= Task description =
Find the lines with "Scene" in them and copy them out.

Recorded robot episodes

## Start

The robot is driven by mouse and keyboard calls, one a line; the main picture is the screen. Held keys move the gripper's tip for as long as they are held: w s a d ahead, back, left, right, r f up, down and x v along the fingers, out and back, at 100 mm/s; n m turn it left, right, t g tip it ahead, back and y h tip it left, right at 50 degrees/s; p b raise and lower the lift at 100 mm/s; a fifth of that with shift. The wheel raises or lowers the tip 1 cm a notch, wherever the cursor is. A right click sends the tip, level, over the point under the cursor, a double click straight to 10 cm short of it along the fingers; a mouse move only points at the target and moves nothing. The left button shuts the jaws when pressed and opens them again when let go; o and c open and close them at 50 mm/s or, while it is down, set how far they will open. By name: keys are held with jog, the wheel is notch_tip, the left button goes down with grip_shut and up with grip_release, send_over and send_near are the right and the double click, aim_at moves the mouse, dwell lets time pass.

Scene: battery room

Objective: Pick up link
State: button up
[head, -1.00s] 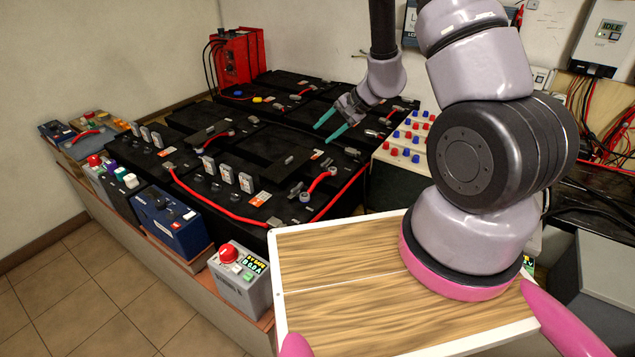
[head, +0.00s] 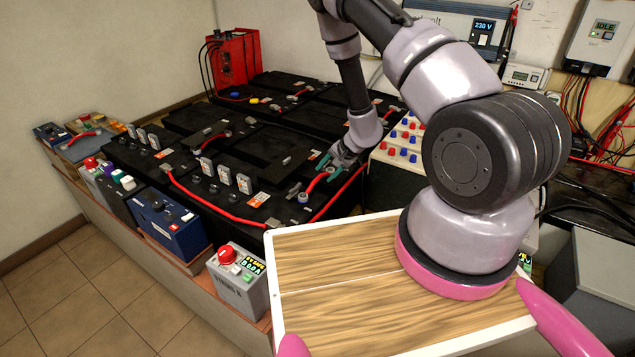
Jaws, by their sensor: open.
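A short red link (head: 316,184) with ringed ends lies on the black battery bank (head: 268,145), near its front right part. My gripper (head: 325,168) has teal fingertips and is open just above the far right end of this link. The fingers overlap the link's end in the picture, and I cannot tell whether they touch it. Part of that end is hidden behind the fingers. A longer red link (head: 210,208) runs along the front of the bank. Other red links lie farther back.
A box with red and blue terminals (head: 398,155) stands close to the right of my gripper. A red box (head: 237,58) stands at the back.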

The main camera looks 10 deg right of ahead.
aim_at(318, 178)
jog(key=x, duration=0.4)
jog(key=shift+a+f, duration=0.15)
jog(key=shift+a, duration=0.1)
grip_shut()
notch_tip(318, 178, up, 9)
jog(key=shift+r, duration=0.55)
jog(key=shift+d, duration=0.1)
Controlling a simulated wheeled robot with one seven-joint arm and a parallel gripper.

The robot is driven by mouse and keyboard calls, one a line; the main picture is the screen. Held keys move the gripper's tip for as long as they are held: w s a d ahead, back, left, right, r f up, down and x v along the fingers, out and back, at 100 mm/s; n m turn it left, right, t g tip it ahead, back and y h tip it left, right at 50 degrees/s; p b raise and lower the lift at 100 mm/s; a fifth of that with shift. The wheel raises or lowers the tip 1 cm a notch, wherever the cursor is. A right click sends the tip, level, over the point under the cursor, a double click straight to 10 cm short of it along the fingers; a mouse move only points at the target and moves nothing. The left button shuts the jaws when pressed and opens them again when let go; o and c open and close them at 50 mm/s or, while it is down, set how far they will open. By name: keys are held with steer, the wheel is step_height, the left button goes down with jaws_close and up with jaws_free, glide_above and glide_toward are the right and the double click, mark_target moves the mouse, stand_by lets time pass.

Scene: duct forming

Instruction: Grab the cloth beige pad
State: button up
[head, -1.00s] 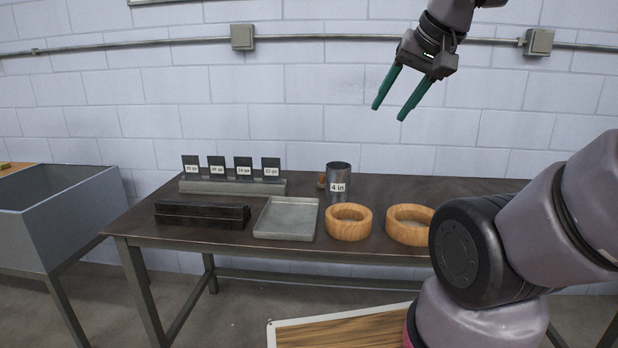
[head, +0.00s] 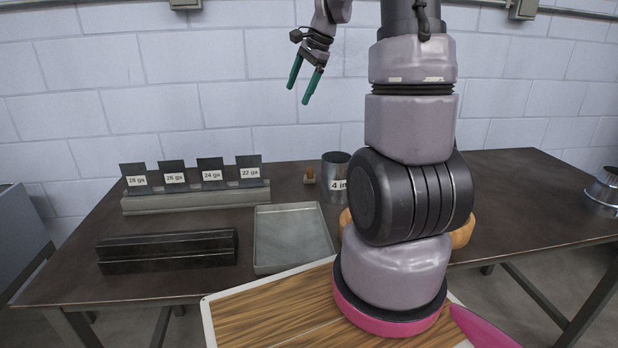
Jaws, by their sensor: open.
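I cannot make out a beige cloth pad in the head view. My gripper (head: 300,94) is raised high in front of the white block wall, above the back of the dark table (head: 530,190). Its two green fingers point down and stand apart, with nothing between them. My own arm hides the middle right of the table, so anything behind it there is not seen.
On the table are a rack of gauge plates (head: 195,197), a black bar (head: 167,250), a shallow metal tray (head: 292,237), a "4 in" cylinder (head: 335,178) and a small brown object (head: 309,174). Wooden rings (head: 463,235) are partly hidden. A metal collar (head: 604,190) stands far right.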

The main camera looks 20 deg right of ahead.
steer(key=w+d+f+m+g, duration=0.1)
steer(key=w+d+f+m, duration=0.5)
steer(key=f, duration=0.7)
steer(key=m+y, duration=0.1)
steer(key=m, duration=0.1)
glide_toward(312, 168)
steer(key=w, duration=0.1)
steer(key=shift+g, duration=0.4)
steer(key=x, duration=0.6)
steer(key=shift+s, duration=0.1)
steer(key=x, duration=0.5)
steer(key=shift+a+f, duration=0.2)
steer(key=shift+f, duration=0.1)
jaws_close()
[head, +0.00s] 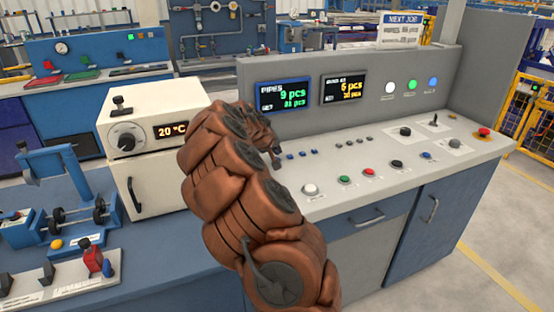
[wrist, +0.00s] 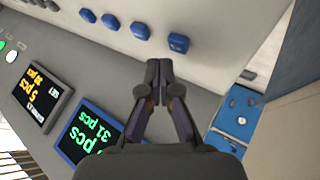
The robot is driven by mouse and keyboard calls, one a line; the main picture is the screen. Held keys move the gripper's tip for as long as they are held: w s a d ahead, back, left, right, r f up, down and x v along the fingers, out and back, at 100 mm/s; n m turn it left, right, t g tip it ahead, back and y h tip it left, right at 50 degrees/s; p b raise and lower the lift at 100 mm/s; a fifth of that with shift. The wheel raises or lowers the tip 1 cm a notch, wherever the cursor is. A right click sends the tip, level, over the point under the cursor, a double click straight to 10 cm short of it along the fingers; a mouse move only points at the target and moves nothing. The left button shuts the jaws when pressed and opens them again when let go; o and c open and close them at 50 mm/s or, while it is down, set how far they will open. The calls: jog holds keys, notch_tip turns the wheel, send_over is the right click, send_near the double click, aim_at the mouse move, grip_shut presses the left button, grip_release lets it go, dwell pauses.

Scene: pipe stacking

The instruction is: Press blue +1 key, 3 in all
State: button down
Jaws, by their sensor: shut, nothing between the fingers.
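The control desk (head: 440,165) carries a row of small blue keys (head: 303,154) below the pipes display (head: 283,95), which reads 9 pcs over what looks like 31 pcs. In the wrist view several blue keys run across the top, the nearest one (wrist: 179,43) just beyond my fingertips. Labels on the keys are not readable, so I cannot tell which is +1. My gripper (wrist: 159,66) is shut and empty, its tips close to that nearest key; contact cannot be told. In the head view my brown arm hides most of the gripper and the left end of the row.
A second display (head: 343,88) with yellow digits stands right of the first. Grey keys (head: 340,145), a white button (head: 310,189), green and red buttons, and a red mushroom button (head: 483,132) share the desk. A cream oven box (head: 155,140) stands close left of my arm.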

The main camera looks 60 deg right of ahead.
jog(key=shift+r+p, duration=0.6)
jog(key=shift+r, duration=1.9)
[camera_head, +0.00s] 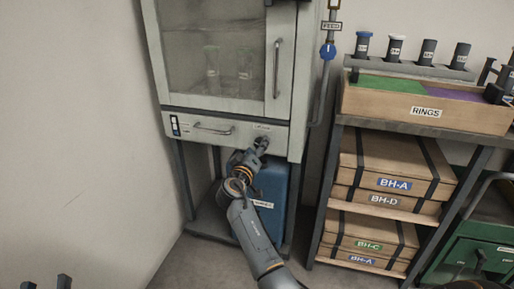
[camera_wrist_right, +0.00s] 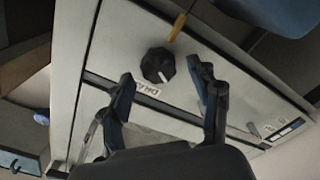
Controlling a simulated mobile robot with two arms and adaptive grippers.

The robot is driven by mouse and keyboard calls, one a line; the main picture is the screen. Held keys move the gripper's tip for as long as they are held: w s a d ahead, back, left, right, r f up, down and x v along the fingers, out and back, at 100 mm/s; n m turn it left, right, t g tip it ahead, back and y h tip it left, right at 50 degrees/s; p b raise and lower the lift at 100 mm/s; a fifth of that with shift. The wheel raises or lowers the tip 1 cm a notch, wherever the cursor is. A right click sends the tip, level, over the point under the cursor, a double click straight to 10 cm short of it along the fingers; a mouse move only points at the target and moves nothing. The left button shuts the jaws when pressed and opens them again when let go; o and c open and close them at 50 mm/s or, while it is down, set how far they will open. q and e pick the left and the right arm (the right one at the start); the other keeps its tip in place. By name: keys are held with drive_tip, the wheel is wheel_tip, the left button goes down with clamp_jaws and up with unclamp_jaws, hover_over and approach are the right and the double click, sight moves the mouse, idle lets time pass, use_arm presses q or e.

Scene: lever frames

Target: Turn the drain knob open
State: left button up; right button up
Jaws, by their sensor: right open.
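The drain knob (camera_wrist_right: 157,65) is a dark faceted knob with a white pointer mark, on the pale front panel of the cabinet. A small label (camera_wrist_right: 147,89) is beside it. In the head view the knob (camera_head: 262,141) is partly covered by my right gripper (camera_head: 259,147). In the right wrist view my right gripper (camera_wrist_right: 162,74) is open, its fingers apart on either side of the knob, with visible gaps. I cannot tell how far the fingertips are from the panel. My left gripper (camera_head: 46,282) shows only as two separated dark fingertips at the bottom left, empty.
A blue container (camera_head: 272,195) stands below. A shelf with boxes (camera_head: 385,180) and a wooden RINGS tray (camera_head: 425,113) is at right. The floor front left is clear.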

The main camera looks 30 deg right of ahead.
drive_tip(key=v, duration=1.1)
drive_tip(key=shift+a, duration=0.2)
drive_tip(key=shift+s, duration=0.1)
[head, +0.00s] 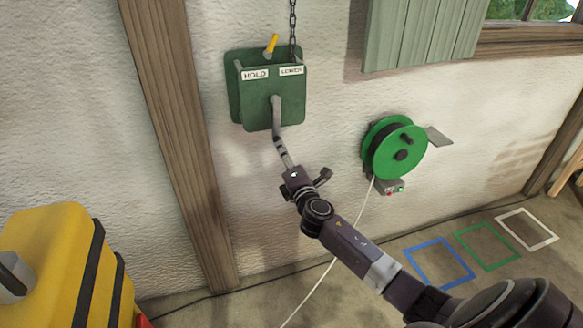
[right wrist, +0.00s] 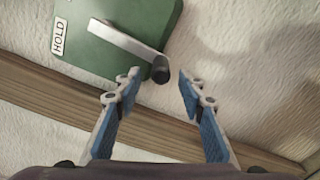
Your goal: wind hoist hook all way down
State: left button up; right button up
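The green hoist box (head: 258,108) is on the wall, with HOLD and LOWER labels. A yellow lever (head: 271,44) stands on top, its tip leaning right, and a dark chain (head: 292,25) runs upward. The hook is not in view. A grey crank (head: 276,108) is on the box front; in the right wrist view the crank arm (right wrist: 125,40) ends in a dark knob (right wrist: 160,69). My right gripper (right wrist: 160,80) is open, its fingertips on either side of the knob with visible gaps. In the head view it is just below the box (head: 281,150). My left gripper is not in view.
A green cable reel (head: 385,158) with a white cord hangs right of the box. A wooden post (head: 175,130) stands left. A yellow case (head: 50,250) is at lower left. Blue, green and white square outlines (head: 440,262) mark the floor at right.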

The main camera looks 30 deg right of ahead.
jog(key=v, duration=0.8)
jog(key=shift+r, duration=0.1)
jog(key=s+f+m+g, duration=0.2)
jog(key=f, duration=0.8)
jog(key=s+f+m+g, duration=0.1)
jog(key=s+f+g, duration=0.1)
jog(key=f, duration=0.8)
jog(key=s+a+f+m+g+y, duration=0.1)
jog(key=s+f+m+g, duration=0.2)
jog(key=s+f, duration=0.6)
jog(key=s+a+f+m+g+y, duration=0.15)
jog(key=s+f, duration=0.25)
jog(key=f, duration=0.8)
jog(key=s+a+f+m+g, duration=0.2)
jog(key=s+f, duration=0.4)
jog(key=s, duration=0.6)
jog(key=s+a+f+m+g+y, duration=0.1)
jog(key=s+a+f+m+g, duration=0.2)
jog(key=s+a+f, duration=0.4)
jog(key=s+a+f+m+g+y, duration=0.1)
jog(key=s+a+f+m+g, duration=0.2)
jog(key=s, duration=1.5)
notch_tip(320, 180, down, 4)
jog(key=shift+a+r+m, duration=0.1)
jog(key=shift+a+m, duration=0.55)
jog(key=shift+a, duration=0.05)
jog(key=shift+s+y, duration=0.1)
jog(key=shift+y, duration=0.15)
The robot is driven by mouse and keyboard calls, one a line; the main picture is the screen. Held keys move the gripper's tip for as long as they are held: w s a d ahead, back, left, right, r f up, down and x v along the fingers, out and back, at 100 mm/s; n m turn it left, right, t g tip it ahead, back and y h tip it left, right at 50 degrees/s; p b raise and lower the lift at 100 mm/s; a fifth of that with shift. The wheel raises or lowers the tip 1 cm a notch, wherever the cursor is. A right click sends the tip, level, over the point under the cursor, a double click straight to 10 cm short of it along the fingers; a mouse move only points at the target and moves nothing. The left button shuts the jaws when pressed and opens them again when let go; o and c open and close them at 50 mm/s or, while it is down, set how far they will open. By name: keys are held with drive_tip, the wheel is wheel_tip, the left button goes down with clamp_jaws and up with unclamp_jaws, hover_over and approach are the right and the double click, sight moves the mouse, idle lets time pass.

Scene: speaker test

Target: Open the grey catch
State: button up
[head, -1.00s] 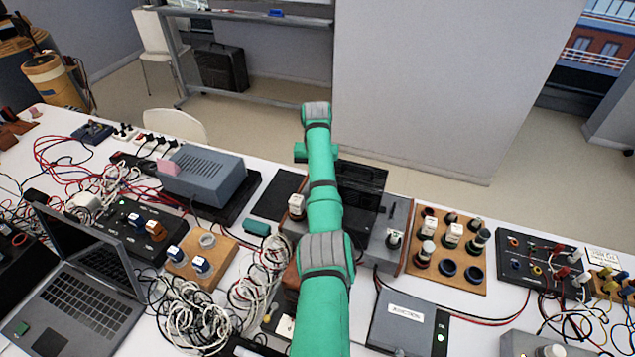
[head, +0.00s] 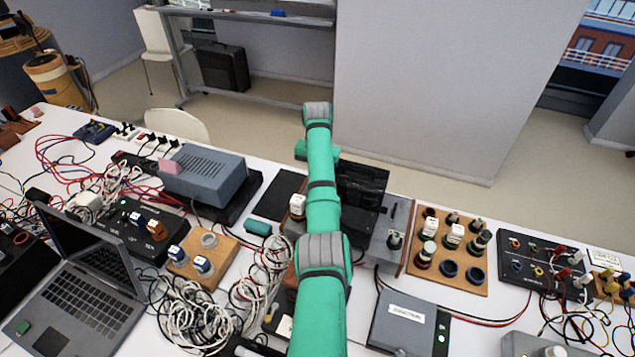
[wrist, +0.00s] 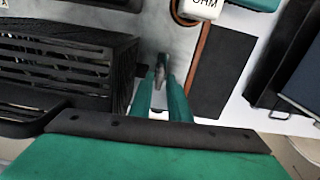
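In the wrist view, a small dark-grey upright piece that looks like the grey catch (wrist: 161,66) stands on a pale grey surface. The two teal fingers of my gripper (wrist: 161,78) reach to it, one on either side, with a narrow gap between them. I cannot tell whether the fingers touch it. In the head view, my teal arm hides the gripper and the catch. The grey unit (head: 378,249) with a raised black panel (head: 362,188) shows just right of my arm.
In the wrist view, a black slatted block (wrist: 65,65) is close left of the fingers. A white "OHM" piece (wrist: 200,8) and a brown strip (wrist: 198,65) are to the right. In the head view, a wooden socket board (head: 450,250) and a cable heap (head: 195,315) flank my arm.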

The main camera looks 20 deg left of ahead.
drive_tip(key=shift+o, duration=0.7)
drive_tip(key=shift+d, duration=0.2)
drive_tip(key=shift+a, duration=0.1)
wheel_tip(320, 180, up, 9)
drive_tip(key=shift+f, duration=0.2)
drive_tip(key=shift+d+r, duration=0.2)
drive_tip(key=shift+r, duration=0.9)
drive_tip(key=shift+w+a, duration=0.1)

## End

= Written response =
Scene: battery room
Scene: duct forming
Scene: pipe stacking
Scene: lever frames
Scene: speaker test

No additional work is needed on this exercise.